Sunday 13 May 2018

Here is the first young Blackbird I've seen this year, deep in the bushes beside the Long Water.

There's a new family of Greylag Geese at the island with seven goslings. Their father was very busy keeping the other birds away from them.

The two new Canada Goose families were out of sight, as the lake was covered with pedalos on a busy Sunday.

The Mute Swans took their five cygnets on a little tour of the Long Water.

Then the female swan moved the cygnets to safety on the little artificial island.

The Great Crested Grebe pair with three new chicks were also keeping them out of harm's way, I think under the moored pedalos at Bluebird Boats. The male took time off feeding them to have a preen.

The floating baskets of water plants at the island have drifted loose again, allowing a view of how Coots build their nests between the baskets.

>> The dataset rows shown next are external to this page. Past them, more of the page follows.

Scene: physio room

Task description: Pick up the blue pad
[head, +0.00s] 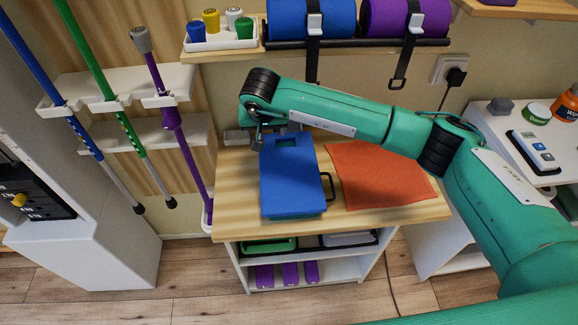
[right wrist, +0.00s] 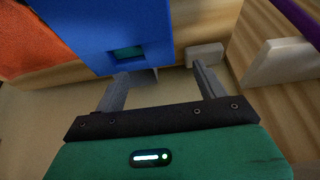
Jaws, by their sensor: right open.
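The blue pad (head: 292,185) lies flat on the wooden top of a small cabinet (head: 400,215) in the head view. A slot shows near its far edge. My right gripper (head: 268,132) is at that far edge, partly hidden by its own wrist. In the right wrist view the blue pad (right wrist: 105,25) is at the upper left, with the slot facing my fingers. My right gripper (right wrist: 162,78) is open with nothing between its fingers. The left finger is close to the pad's edge; I cannot tell whether it touches. My left gripper is out of view.
An orange-red cloth or sheet (head: 380,175) lies right of the pad. A dark loop handle (head: 329,187) sits at the pad's right side. Coloured poles (head: 175,125) stand in a wall rack at left. A shelf (head: 235,50) with rolled mats is above.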

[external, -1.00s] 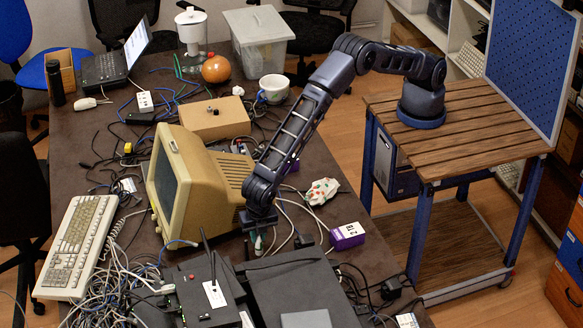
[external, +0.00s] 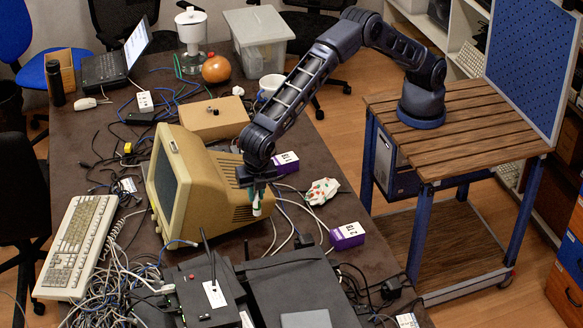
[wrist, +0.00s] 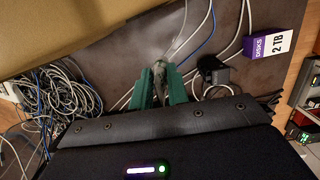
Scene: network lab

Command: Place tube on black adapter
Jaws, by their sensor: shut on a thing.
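My gripper (external: 257,198) is raised beside the front-right side of the beige monitor, pointing down. In the wrist view its green fingers (wrist: 160,90) are shut on a small greyish tube (wrist: 160,70). In the external view the tube (external: 257,209) shows as a small pale piece below the fingers, clear of the table. A black adapter (wrist: 212,71) with a cable lies on the table, right of the fingers in the wrist view. It also seems to show in the external view (external: 304,241), small and dark, left of a purple-and-white box.
The beige monitor (external: 205,190) stands close left of my gripper. A purple-and-white box (external: 347,236) and a white patterned object (external: 322,191) lie to the right. A black router (external: 205,290) and dark flat devices (external: 300,285) fill the front. Loose cables cross the table.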

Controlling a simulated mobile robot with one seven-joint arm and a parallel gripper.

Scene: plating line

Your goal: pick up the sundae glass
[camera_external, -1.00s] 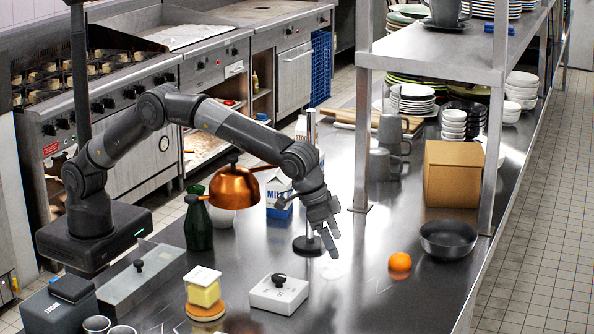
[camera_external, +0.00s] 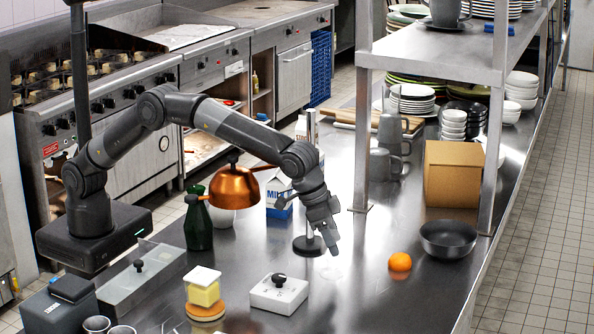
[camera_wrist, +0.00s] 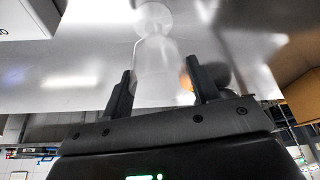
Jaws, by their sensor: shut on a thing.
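The sundae glass (camera_wrist: 155,58) is clear and hard to see. In the wrist view it stands between my two fingers, with its round foot at the top of the picture. In the external view only a faint trace of the glass (camera_external: 332,273) shows on the steel counter, just below my fingertips. My gripper (camera_external: 332,247) points down at it and is shut on it. In the wrist view my gripper (camera_wrist: 162,90) has one dark finger on each side of the glass. I cannot tell whether the foot is off the counter.
An orange (camera_external: 400,262) and a dark bowl (camera_external: 448,239) are to the right. A white lidded box (camera_external: 279,294) is in front. A shelf post (camera_external: 362,130) rises behind.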

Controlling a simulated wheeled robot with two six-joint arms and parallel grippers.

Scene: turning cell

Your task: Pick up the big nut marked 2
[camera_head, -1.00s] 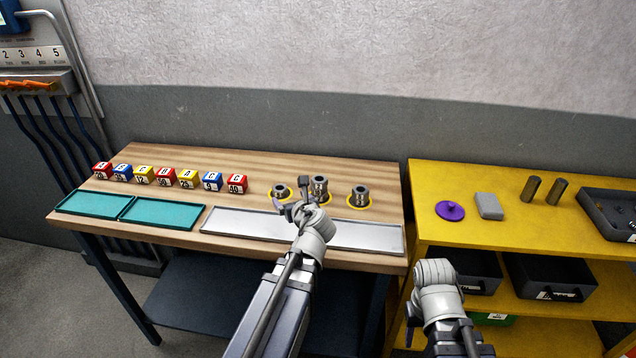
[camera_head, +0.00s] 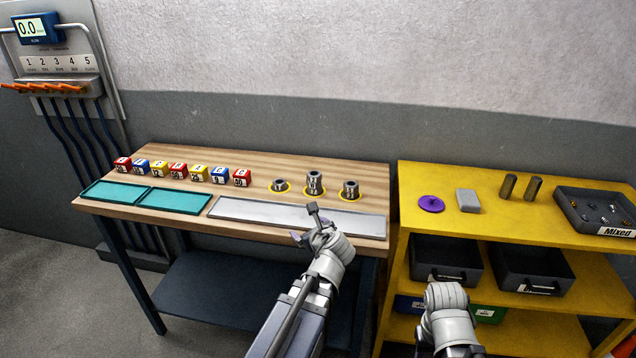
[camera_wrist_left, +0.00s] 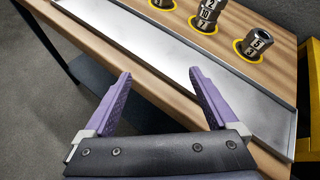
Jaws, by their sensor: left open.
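The big nut marked 2 (camera_wrist_left: 209,4) is a grey metal nut at the top of the middle stack, cut by the top edge of the left wrist view. Nuts marked 10 (camera_wrist_left: 205,14) and 7 (camera_wrist_left: 202,24) are under it. The same stack shows in the head view (camera_head: 315,183), upright in a yellow ring on the wooden bench. My left gripper (camera_head: 306,222) is open and empty, on the near side of the stack by the metal tray. Its purple fingers (camera_wrist_left: 160,78) are apart and touch no nut. My right gripper does not show.
Another stack, marked 5 and 3 (camera_wrist_left: 256,43), stands to the right, and a low nut (camera_head: 279,185) to the left. The long metal tray (camera_head: 250,212) lies in front. Colored blocks (camera_head: 178,170) and teal trays (camera_head: 173,201) are farther left. A yellow shelf (camera_head: 510,222) stands right.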

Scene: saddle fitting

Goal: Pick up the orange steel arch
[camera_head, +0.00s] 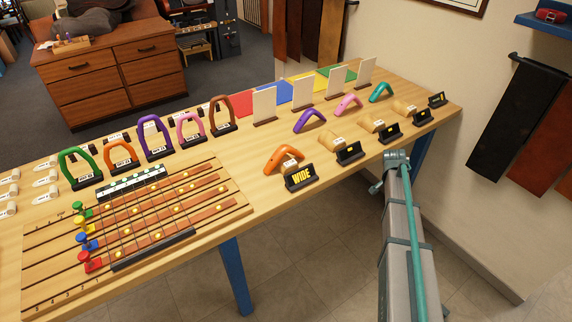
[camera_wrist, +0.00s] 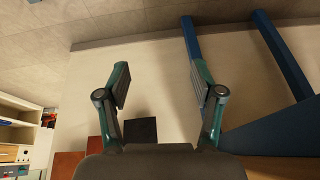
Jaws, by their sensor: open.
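One orange arch (camera_head: 121,157) stands upright in the back left row of the table (camera_head: 262,200), between a green arch (camera_head: 80,167) and a purple arch (camera_head: 155,138). Another orange arch (camera_head: 284,160) leans over a wooden block near the front middle, behind a black sign reading WIDE (camera_head: 301,177). I cannot tell from looks which one is steel. My gripper (camera_wrist: 160,88) shows in the wrist view with its fingers wide apart and nothing between them. No orange arch shows in that view.
Pink (camera_head: 190,129) and brown (camera_head: 222,116) arches stand right of the purple one. A slotted board with coloured knobs (camera_head: 88,262) fills the left front. Further arches on blocks and small black signs (camera_head: 349,154) line the right side.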

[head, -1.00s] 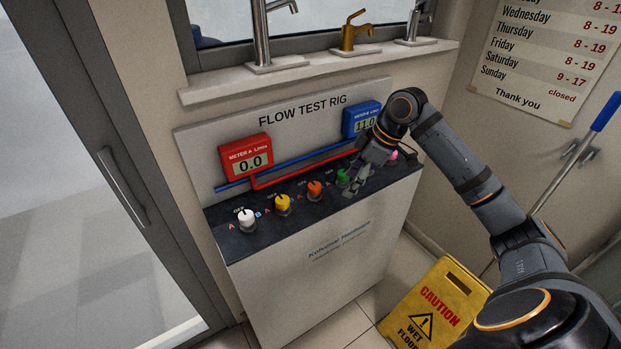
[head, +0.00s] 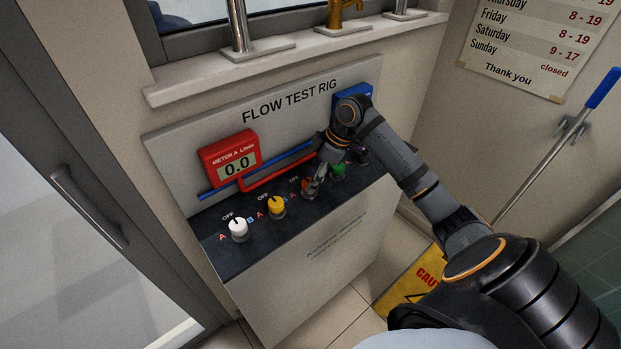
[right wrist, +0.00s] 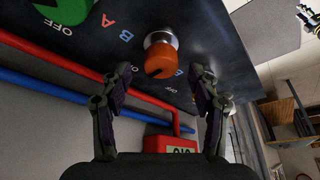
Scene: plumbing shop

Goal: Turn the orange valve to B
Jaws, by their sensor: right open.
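The orange valve (head: 307,189) is a small knob on the dark top of the flow test rig, partly hidden by my right gripper in the head view. My right gripper (head: 316,188) is open and empty at the valve. In the right wrist view the fingers stand apart, one on each side below the knob, not touching it as far as I can see. My left gripper is out of view.
A white valve (head: 238,228), a yellow valve (head: 277,206) and a green valve (head: 338,170) stand in the same row. The red meter A (head: 229,158) reads 0.0. The blue meter (head: 368,92) is mostly hidden by my arm. A yellow caution sign (head: 415,283) stands on the floor.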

This gives them a firm base, lets them economise on twigs, and protects the nest from swooping gulls.

A Grey Heron roamed around in the shrubbery near the bridge, looking for rats which are an important part of the diet of the park herons.

They regard the Henry Moore sculpture as their rightful perch, but a Carrion Crow had other ideas.

Another pair of crows objected to Mallards coming to the fence of the Dell to be fed.

Red-Crested Pochards were originally imported for ornamental waterfowl collections, but have now become established as a wild species. They bred successfully in Kensington Gardens only in one year, but do better in more sheltered places.

In spite of the crowds, several Pied Wagtails were hunting around the edge of the Serpentine. One perched on the handrail of the jetty at the Lido, ignoring the swimmers.

Another sang on the roof of one of the boathouses.

The new fence around the old field maple tree near the leaf yard is now a popular perch for the many Jackdaws that congregate here.

A Blue Tit looked out from the yew tree at the corner of the leaf yard.

The wildflower patch behind the Lido has different species from last year's, just as I had learnt some of their names. I thought this blue flower was flax, but on comparing it with images on the web, I'm less sure. (Later: Yes, it is flax.)

And I thought this was a stray bit of oilseed rape, but again it doesn't quite fit the pictures. (Later: It's Common Winter Cress.)


  1. Virginia Grey13 May 2018 at 20:08
    Bless you Elizabeth, it was wonderful to see you yesterday! Hope to see you very soon, big hug to you
    And Ralph of course!

  2. Love the baby blackbird ralpR, fab shot😊

    1. Practically dark under that bush. Surprised it came out at all.

  3. Your first hunch was correct Ralph with Flax- it's Linum usitatissimum + the crucifer is Common Winter Cress.

  4. Love the young Blackbird picture!

    The Jackdaw appears to disapprove of something. Perhaps it thinks peanuts should come first, pictures later.

    1. Jackdaws have a proper sense of priorities.